Direction
Print the listing in its entirety and exactly, leaving out images.

[START OF Input material]

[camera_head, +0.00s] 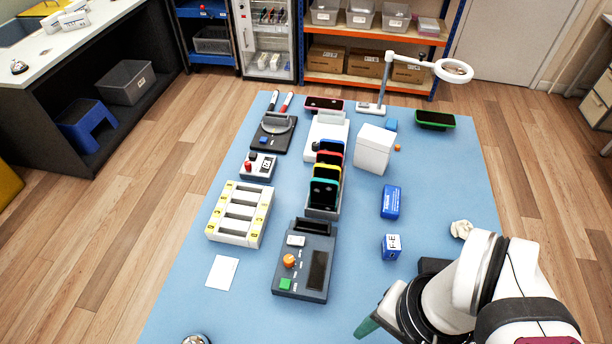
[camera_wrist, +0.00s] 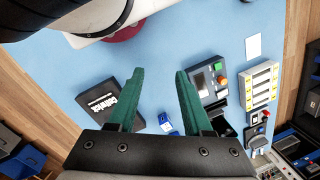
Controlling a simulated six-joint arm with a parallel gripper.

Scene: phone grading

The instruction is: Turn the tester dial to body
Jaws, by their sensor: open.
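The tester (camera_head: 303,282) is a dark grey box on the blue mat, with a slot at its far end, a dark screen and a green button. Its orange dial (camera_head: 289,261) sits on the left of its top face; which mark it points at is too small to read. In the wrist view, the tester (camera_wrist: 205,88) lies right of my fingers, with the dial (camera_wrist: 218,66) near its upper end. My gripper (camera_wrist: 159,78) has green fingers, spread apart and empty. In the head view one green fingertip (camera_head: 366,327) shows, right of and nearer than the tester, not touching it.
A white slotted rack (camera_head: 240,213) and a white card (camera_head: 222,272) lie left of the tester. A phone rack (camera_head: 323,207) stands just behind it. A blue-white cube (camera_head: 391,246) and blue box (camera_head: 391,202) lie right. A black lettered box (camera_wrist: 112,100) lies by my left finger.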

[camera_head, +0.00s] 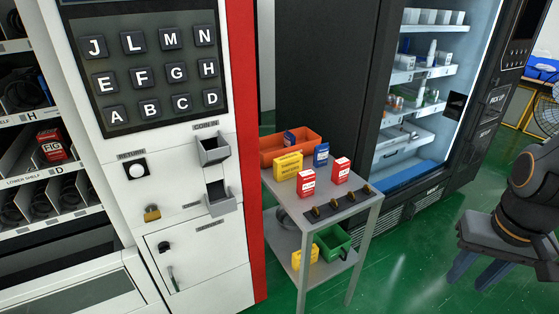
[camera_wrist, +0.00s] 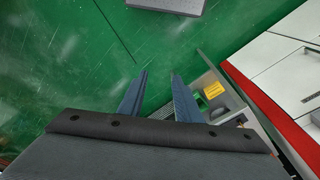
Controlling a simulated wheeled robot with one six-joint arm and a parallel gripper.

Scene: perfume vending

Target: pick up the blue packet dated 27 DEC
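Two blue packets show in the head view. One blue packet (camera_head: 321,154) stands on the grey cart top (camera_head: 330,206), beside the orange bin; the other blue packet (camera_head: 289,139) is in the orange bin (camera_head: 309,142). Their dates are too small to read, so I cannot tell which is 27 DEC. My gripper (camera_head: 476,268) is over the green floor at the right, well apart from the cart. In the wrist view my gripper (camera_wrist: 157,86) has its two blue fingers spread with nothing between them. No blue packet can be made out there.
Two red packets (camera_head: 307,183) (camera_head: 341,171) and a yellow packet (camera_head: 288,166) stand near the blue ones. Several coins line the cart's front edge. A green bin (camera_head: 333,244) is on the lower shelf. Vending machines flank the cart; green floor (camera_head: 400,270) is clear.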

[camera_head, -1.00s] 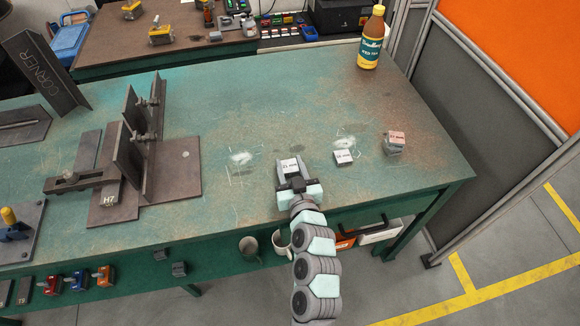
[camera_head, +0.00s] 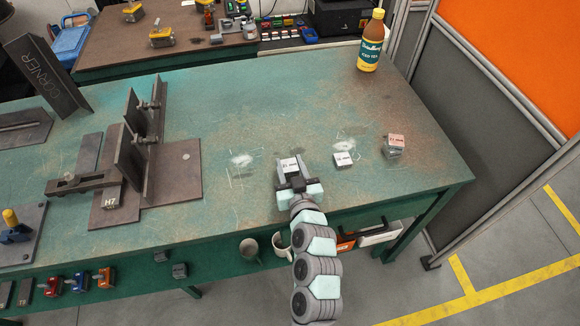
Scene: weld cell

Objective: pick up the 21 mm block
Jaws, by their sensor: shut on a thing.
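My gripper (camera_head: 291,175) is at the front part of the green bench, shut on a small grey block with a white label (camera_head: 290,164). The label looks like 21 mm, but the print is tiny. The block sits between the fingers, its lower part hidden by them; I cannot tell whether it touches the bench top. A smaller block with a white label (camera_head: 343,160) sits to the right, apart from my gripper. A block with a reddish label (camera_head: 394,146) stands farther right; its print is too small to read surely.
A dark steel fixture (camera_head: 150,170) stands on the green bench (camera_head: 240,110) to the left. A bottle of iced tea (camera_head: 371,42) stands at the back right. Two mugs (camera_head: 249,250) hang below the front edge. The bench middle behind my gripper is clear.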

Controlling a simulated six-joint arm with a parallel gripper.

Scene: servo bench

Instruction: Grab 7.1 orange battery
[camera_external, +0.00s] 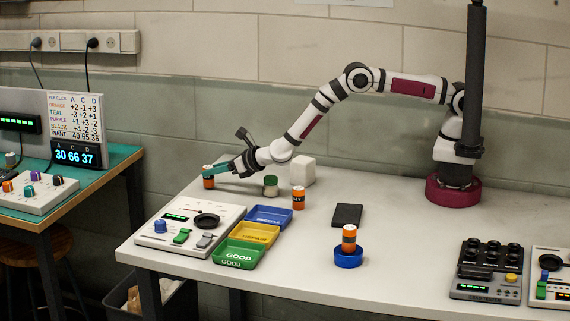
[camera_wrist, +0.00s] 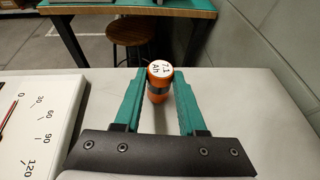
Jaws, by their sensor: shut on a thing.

[END OF Input material]

Solution for this problem
[camera_head, +0.00s] 
[camera_wrist, +0.00s] 
Controlling a simulated six-joint arm with a parallel gripper.

Scene: phone grading

The instruction is: Turn the tester dial to body
Jaws, by their sensor: open.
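The tester (camera_head: 303,282) is a dark grey box on the blue mat, with a slot at its far end, a dark screen and a green button. Its orange dial (camera_head: 289,261) sits on the left of its top face; which mark it points at is too small to read. In the wrist view, the tester (camera_wrist: 205,88) lies right of my fingers, with the dial (camera_wrist: 218,66) near its upper end. My gripper (camera_wrist: 159,78) has green fingers, spread apart and empty. In the head view one green fingertip (camera_head: 366,327) shows, right of and nearer than the tester, not touching it.
A white slotted rack (camera_head: 240,213) and a white card (camera_head: 222,272) lie left of the tester. A phone rack (camera_head: 323,207) stands just behind it. A blue-white cube (camera_head: 391,246) and blue box (camera_head: 391,202) lie right. A black lettered box (camera_wrist: 112,100) lies by my left finger.

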[camera_head, +0.00s] 
[camera_wrist, +0.00s] 
Controlling a simulated wheeled robot with one six-joint arm and a parallel gripper.

Scene: perfume vending

Target: pick up the blue packet dated 27 DEC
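Two blue packets show in the head view. One blue packet (camera_head: 321,154) stands on the grey cart top (camera_head: 330,206), beside the orange bin; the other blue packet (camera_head: 289,139) is in the orange bin (camera_head: 309,142). Their dates are too small to read, so I cannot tell which is 27 DEC. My gripper (camera_head: 476,268) is over the green floor at the right, well apart from the cart. In the wrist view my gripper (camera_wrist: 157,86) has its two blue fingers spread with nothing between them. No blue packet can be made out there.
Two red packets (camera_head: 307,183) (camera_head: 341,171) and a yellow packet (camera_head: 288,166) stand near the blue ones. Several coins line the cart's front edge. A green bin (camera_head: 333,244) is on the lower shelf. Vending machines flank the cart; green floor (camera_head: 400,270) is clear.

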[camera_head, -1.00s] 
[camera_head, +0.00s] 
Scene: weld cell

Objective: pick up the 21 mm block
Jaws, by their sensor: shut on a thing.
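My gripper (camera_head: 291,175) is at the front part of the green bench, shut on a small grey block with a white label (camera_head: 290,164). The label looks like 21 mm, but the print is tiny. The block sits between the fingers, its lower part hidden by them; I cannot tell whether it touches the bench top. A smaller block with a white label (camera_head: 343,160) sits to the right, apart from my gripper. A block with a reddish label (camera_head: 394,146) stands farther right; its print is too small to read surely.
A dark steel fixture (camera_head: 150,170) stands on the green bench (camera_head: 240,110) to the left. A bottle of iced tea (camera_head: 371,42) stands at the back right. Two mugs (camera_head: 249,250) hang below the front edge. The bench middle behind my gripper is clear.

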Controlling a simulated six-joint arm with a parallel gripper.

Scene: servo bench

Instruction: Grab 7.1 orange battery
[camera_external, +0.00s] 
[camera_wrist, +0.00s] 
Jaws, by their sensor: shut on a thing.

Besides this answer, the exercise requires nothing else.